Black smoke billows from a warehouse after an airstrike in Zawura, December 2, 2014.
(Reuters) – His Kalashnikov across his back, Libyan soldier Adel Howas rushed to the front line when air strikes targeted his comrades at a border crossing with Tunisia.
For Howas, it was a return to familiar territory from 2011 when he joined rebels in a NATO-backed uprising to topple Muammar Gaddafi.
But where Howas once fought Gaddafi loyalists on the coast road to the capital, the grizzled veteran now finds himself defending the same route against former comrades-in-arms using jets to seize Tripoli.

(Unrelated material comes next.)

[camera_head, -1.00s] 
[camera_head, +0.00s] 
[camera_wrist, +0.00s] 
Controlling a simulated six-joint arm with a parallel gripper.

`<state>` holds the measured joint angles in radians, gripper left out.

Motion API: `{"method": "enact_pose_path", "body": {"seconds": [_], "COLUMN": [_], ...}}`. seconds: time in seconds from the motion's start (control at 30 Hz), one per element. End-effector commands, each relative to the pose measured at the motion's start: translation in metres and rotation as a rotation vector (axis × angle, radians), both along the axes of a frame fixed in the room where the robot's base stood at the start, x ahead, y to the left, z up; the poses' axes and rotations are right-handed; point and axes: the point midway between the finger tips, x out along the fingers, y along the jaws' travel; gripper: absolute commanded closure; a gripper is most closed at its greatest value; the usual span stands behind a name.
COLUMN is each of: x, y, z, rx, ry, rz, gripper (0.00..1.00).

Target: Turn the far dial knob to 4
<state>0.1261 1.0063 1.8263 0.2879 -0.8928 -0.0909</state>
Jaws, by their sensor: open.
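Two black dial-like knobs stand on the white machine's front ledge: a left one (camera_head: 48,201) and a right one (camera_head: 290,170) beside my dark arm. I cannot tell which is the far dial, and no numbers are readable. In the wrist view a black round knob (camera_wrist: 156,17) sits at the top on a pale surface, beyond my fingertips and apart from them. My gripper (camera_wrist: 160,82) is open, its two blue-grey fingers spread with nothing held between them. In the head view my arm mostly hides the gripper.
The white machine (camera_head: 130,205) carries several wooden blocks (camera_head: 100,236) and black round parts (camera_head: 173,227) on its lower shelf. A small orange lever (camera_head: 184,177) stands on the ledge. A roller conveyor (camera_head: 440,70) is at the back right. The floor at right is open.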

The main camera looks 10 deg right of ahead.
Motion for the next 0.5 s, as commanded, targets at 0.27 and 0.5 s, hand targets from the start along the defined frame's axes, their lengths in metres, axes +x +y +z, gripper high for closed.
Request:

In the messy transition since Gaddafi’s demise, Libya is bitterly divided between two rival factions of former rebels who have established competing governments and parliaments in a complex struggle for control of the North African state.
Each faction claims the mantle of liberators, each brands its fighters the true army and each seeks international recognition in a conflict Western powers and African neighbors fear will split Libya in half.
“I came here with other revolutionaries to protect this crossing,” Howas said, wearing a uniform with a “Libyan Army” tag. “I have volunteered to fight. We are with the law and democracy. Those are criminals bombing us”…
The article remains completely even-handed, even though one side (Libya Dawn) is associated with the Muslim Brotherhood, and other more extreme Islamist groups exist in the country.